K: A customer's story?! How do I know what someone believes about the world and themself? People are complex. And there are thousands, if not millions, of stories out in the world.
S: Easy, let's replace the word 'story' with 'worldview.' That is, someone's view of the world.
How someone views the world is based on their beliefs. "I believe brushing my teeth is important to attract a mate." "I believe shoes should express my unique character." "I believe I need a MacBook because I see everyone else using them, so they must be good."
And because stories are based around worldviews, we can narrow down the common beliefs within a group. "People like us think like this."
K: Well, it's even more complicated now. Worldviews? Beliefs? These are big topics. I didn't go to school for psychology, so how can I, a marketer, apply this to my business?
S: You don't have to go to school for this. Observation is one of the best teachers we have. It turns out you're already familiar with beliefs and worldviews. You go through your days, weeks and months subconsciously acting on your beliefs.
The next time you're about to buy something, eat something, stay in or go out, ask yourself why you're doing that thing. At the core of your answer will be a belief you have about yourself and the situation.
K: So from your example with buying a MacBook, I'm buying the computer because it's in line with a belief?

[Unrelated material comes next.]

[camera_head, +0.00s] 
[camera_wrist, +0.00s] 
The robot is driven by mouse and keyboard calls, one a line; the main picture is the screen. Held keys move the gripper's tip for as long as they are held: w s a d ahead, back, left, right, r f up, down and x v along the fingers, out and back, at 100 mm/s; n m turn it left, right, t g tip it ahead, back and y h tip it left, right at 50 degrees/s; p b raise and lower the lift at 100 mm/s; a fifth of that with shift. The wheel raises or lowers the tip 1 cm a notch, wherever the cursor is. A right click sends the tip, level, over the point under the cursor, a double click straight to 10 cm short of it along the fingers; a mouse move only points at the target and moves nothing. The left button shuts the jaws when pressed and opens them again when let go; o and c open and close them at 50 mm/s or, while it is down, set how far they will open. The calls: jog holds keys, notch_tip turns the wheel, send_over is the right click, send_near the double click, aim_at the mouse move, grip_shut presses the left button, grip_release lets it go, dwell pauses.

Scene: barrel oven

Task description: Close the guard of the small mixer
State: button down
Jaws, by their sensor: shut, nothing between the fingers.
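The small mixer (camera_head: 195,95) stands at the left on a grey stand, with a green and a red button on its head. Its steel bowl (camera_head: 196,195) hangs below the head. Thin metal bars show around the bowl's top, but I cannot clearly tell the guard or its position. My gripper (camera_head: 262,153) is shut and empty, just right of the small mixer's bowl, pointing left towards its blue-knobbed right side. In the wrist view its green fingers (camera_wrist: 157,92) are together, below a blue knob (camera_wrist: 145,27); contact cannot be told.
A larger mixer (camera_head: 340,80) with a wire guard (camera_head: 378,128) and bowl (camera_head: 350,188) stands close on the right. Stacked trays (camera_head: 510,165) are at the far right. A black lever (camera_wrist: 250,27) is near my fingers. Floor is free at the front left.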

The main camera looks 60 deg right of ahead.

S: Yes, of course! On the surface – whether or not you're aware of it – you believe you need to buy a computer because you don't have one. Or, you believe a new one is better than your old one.
Either way, you've said to yourself, "I believe I need this MacBook because it's a tool that will help me with coding or designing websites." Which is true.
And so Apple created a brand position of "helping people think differently; do creative work."
This is why you associate (remember) an Apple MacBook as being the tool to help you with creative work.
K: I get it. I can see how my belief about being a creative person and needing the best tool to get the job done leads my mind to Apple. The company that I believe best matches who I am.
S: To wrap this up, brand positioning is repeatedly helping customers remember a message about a brand.
That message is an idea that someone believes about themself.
Remember, brand positioning is never about your business. It's about the customer and what they believe about your product and what it will do for them.